#### [Directive]
Provide the number of lines containing the word "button", and nothing else.

#### [Data segment]
* begin *
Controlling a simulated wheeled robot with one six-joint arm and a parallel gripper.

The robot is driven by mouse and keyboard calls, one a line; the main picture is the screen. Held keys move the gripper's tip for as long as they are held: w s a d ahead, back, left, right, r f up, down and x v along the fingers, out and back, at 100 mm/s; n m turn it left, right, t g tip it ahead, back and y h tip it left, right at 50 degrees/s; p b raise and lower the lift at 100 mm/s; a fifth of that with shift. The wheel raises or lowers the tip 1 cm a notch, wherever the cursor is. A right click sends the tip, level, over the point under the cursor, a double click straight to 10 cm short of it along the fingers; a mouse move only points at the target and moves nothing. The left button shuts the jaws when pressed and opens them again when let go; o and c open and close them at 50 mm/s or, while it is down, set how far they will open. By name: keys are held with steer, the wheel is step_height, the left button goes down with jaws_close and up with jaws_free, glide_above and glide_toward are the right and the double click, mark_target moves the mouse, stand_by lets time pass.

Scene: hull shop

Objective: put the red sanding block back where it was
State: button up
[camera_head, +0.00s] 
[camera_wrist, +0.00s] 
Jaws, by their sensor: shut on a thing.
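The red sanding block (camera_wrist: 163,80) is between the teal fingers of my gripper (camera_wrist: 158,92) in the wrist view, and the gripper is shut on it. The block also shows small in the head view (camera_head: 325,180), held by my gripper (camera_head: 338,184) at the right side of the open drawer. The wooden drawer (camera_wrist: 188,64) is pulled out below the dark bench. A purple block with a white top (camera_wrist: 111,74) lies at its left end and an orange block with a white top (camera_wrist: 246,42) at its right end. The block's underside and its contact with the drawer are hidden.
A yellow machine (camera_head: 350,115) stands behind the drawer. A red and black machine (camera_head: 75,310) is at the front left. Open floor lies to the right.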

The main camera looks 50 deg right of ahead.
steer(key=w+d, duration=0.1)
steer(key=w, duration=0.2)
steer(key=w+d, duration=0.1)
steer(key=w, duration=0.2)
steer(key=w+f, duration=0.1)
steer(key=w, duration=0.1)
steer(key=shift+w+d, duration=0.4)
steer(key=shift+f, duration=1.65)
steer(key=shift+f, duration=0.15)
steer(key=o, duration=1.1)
* end *
#### [Answer in full]
2